Task instructions: For the listing below, give the number of lines in which "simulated" occurs. Add nothing.
[begin Given entries]
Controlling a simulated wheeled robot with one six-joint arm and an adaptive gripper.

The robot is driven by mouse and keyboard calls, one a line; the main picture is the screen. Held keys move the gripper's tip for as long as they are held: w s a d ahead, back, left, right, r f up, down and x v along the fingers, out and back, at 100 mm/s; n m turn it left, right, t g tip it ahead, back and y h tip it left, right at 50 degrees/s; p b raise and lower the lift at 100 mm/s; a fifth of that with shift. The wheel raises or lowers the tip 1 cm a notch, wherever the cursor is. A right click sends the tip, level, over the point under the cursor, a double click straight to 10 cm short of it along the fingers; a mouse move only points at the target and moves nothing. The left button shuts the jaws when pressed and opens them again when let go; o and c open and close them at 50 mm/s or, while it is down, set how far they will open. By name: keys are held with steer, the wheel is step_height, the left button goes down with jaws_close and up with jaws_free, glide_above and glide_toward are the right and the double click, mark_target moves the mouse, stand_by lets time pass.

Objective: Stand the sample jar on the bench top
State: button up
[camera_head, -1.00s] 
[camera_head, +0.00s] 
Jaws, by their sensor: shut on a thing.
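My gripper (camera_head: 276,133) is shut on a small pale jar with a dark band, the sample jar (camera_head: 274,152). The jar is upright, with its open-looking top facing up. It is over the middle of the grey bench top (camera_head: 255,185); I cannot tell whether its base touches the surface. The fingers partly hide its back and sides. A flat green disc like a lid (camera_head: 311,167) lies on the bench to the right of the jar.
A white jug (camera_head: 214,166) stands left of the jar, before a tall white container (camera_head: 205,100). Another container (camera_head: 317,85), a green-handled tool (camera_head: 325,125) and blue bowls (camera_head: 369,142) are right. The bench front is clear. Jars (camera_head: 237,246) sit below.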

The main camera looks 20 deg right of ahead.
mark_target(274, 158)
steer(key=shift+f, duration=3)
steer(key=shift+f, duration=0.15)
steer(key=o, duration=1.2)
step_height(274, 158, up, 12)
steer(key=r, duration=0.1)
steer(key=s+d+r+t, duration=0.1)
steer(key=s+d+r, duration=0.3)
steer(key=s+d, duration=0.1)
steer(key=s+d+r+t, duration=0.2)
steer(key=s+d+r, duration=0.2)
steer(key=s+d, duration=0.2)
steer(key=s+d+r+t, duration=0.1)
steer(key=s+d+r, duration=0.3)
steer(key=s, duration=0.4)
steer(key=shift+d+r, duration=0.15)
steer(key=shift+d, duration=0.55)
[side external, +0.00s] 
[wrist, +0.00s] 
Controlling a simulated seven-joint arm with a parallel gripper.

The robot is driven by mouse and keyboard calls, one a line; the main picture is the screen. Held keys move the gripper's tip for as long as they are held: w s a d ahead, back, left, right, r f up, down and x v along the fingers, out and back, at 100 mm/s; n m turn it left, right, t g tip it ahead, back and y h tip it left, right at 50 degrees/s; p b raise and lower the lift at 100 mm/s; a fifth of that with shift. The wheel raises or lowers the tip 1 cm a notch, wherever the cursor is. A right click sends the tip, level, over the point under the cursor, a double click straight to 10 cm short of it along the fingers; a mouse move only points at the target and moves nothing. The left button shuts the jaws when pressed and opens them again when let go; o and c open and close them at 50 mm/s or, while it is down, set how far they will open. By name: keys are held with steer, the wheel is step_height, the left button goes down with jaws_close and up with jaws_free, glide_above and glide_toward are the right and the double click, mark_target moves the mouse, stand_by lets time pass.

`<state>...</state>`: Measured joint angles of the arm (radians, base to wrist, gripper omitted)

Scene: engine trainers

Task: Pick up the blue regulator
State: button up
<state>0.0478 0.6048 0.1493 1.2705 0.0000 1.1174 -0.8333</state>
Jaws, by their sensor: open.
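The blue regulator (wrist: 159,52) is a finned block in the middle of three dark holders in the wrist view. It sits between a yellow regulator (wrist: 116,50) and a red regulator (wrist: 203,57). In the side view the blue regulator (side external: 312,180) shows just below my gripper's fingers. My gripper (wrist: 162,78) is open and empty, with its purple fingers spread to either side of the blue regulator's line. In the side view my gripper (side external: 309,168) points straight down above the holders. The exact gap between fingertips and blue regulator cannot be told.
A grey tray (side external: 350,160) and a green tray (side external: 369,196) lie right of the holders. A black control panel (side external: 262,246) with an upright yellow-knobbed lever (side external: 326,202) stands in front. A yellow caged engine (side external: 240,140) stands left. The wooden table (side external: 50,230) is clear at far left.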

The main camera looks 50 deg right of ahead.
[end Given entries]
Solution to this task: 2